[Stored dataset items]
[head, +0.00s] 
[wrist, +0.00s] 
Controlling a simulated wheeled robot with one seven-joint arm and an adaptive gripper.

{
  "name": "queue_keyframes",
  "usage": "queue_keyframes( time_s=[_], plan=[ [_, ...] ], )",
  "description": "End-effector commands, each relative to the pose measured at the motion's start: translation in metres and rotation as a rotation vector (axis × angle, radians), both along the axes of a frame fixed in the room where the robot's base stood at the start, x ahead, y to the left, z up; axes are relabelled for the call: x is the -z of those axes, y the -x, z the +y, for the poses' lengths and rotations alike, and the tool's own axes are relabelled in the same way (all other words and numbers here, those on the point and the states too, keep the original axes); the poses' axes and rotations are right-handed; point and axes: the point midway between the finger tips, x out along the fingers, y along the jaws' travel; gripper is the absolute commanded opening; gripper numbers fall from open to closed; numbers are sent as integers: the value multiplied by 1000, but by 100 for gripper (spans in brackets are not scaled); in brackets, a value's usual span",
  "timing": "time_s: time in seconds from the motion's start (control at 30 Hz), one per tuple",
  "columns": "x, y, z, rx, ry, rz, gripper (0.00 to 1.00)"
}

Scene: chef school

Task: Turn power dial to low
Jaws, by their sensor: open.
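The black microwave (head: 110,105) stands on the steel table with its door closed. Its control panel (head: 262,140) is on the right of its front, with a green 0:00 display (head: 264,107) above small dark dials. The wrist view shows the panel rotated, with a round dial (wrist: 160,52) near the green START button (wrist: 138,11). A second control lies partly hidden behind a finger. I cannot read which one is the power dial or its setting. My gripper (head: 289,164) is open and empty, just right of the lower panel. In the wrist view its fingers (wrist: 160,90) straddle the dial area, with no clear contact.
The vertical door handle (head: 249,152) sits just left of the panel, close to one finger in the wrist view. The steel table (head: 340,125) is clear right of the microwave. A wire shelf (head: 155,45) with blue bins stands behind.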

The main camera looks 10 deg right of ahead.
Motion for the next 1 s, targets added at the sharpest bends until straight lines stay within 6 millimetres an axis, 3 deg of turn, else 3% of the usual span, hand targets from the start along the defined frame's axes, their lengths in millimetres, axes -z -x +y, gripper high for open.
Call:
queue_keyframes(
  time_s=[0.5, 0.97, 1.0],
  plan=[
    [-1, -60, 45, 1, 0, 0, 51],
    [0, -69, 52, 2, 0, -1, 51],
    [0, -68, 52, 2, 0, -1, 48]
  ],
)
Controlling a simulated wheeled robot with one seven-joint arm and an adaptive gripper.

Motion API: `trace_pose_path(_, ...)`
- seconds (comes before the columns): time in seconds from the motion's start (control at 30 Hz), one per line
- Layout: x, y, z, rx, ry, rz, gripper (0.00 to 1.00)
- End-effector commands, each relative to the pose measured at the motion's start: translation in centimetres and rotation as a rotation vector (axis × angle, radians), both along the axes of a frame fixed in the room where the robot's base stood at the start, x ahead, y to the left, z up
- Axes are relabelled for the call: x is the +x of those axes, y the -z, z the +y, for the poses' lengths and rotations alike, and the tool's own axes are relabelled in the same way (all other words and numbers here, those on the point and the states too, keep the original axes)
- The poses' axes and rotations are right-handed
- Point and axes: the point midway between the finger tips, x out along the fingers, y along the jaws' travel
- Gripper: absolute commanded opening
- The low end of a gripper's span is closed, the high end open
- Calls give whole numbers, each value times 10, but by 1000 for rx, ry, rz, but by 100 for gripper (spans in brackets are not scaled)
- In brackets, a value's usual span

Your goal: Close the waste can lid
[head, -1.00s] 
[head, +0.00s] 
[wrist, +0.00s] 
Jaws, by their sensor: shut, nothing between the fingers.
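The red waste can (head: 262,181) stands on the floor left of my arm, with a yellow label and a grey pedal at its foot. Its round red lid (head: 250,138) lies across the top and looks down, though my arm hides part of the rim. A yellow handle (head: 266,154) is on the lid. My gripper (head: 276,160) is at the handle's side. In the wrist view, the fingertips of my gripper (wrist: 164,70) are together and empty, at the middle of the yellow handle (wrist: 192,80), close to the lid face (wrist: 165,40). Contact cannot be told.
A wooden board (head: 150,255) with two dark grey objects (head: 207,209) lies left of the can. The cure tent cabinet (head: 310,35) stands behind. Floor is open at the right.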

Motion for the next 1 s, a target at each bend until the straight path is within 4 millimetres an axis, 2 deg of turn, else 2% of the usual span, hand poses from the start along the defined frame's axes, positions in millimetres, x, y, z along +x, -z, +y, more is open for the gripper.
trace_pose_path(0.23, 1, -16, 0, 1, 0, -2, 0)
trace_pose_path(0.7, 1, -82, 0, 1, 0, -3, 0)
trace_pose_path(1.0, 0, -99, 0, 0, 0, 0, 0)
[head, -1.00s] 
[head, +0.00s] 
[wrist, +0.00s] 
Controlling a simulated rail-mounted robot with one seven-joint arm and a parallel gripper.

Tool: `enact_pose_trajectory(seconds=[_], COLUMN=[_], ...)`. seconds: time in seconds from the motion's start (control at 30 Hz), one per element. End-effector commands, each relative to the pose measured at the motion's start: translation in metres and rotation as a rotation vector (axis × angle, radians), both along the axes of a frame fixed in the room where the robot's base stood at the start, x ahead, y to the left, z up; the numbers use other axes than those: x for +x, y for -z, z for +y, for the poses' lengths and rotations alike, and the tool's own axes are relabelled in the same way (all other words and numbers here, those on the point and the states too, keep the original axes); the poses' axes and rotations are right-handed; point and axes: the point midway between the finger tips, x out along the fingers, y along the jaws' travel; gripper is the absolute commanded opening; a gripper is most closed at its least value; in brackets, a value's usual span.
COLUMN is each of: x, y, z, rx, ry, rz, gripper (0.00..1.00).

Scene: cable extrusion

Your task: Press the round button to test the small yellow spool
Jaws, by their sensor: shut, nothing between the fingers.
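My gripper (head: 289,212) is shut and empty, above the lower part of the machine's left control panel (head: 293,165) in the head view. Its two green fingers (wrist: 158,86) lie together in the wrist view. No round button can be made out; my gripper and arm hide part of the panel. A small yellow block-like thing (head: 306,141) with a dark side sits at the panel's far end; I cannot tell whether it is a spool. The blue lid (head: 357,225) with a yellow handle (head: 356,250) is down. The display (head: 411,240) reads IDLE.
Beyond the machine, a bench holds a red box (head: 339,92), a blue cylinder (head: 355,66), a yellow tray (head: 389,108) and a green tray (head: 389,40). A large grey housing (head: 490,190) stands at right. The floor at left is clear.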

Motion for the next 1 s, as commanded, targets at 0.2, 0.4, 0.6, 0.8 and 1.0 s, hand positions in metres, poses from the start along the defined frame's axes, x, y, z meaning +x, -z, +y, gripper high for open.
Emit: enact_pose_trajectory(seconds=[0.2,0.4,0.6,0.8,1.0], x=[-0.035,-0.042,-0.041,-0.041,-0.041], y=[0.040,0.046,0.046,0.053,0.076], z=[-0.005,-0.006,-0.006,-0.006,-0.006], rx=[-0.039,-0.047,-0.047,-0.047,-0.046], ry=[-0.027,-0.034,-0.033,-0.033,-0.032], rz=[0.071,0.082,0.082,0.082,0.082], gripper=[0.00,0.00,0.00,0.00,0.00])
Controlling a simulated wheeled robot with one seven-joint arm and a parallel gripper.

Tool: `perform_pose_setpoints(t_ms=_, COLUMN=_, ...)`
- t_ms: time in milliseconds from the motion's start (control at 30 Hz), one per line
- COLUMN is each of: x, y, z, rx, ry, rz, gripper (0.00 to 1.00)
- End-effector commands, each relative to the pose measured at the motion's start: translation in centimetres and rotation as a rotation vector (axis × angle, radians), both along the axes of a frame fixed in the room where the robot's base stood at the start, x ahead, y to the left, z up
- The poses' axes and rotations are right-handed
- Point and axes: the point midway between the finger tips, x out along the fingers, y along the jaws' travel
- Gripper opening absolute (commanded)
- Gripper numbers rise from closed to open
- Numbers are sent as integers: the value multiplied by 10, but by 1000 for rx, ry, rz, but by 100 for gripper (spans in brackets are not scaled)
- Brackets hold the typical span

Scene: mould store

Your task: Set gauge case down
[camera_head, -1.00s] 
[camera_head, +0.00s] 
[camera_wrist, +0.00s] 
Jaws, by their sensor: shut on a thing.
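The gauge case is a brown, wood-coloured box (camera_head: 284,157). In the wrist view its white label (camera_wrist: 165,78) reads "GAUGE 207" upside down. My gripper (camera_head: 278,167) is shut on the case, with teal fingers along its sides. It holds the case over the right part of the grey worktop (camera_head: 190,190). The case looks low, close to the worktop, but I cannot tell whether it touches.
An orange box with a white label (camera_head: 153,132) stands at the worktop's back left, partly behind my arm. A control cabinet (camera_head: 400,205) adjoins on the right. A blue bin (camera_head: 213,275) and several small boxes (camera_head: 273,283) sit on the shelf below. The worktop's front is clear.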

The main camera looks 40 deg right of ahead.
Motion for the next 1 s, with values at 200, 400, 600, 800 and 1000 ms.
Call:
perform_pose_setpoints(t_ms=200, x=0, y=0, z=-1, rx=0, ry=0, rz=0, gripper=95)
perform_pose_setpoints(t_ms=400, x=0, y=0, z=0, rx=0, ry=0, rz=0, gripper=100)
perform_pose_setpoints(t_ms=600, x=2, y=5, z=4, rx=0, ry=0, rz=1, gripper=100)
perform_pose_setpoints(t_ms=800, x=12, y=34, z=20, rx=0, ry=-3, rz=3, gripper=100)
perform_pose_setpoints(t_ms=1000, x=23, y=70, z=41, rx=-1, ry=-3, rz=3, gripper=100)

◆ Exercise brief ◆
Where a line contains the string "Your", extract that line.

◆ Result below ◆
Your goal: Close the waste can lid
Your task: Press the round button to test the small yellow spool
Your task: Set gauge case down

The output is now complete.